(M. Pinci) Soltanto ieri, alla Roma regnavano il “calcio arrogante” di Sabatini e le “divisioni” di Spalletti. Oggi, un ds come Monchi può ammettere candidamente l’imminente cessione dell’egiziano Salah al Liverpool («Ma il prezzo lo facciamo noi»), sbattendo la porta in faccia all’Inter («Zero possibilità che Rudiger vada via»), senza succeda granché. Mentre un allenatore, dopo i propositi urlati come lo spallettiano “Se non vinco vado via”, si concede un vocabolario fatto di “umiltà”, “concretezza”, “entusiasmo”. Dribblando persino la parola scudetto: «Niente proclami, teniamo un profilo basso, dovremo fare risultato ma cercando di divertire ». La ricerca della normalità romanista ha un nome: Eusebio Di Francesco. Monchi lo ha scelto perché «rappresenta molto di ciò che ci serve: capacità di lavorare e competenza, e quello che ha fatto al Sassuolo è risaltato agli occhi di tutte le direzioni sportive del mondo».
Mentre Di Francesco cancella il trauma del passaggio dalla provincia ambiziosa alla metropoli orgogliosa: «Proporrò sempre il mio calcio, mi hanno preso per quello e voglio trasmetterlo alla squadra. Faremo la partita, credo nel 4-3-3 ma sono aperto a cambiare in corso di partita. Aziendalista? La squadra la costruisco insieme a Monchi, vero diretto’?». Ma anche con uno staff di 5 persone con cui dividere le responsabilità: il vice Tomei, l’osservatore Marini, il preparatore Vizoco, l’analista Pierini. Forse perché Di Francesco, 14° allenatore nelle ultime 14 stagioni romaniste, le difficoltà della piazza le conosce bene: ci arrivò nel ‘97 da centrocampista, a 28 anni, voluto da Zeman. Finì per vincere lo scudetto con Capello nel 2001 per poi andarsene, salvo tornare quattro anni dopo – su suggerimento di Totti e del fedelissimo Vito Scala – per fare da team manager a Spalletti.

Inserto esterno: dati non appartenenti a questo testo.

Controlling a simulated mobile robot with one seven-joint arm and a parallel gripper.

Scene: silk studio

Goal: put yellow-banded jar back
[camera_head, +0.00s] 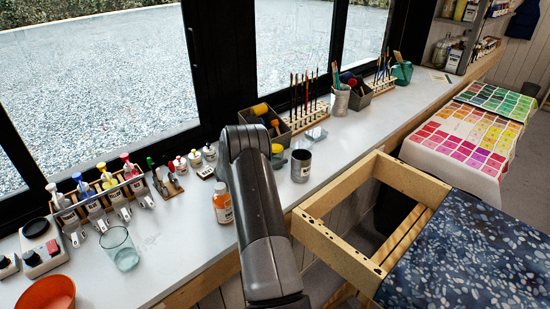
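I cannot single out a yellow-banded jar with certainty. A small yellow-topped item (277,149) shows just right of my arm's far end, partly hidden by it. Small white jars with coloured caps (195,159) stand in a row on the white counter (165,235), left of my arm. An amber bottle with a white label (222,203) stands close beside my arm's left side. My arm reaches forward over the counter. Its end faces away from me, and the gripper's fingers are hidden behind it, so I cannot see what it holds.
A clear glass (121,248) and an orange bowl (47,293) are at left. A wooden rack of pump bottles (104,177), brush holders (308,116) and a dark bin (264,113) line the window. An open wooden frame (402,175) is at right.

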Dopo quell’esperienza, aveva deciso di chiudere con il calcio: aprì uno stabilimento, Stella d’oro, a Pescara. Quasi per tornare a quando da bambino, dopo la scuola, serviva ai tavoli del ristorante-hotel dei genitori a Sambuceto, nemmeno 10 km da Pescara. A proposito di normalità. Proprio a papà Arnaldo, tifoso del Bologna, deve il primo legame col calcio: quel nome, Eusebio, appiccicatogli addosso in onore della leggendaria Pantera nera che trascinò il Portogallo al terzo posto Mondiale nel ‘66. Il figlio Federico, che nel Bologna ci gioca, è invece romanista: «Il suo idolo è De Rossi e anche per me è un modello, il primo a cui ho scritto. È il mio punto di riferimento: al di là che sia titolare o meno». Un modo per dire che sono tutti uguali. Pure Totti: «La società ha parlato con Francesco per quello che sarà il suo futuro da dirigente e a breve dovrà dare una risposta. Deve scegliere con il club, è abbastanza grande per farlo, io sarei felice di lavorare con lui». L’appuntamento tra il weekend e la prossima settimana. La Roma invece il suo nuovo abito l’ha già indossato: quello di una inusuale normalità.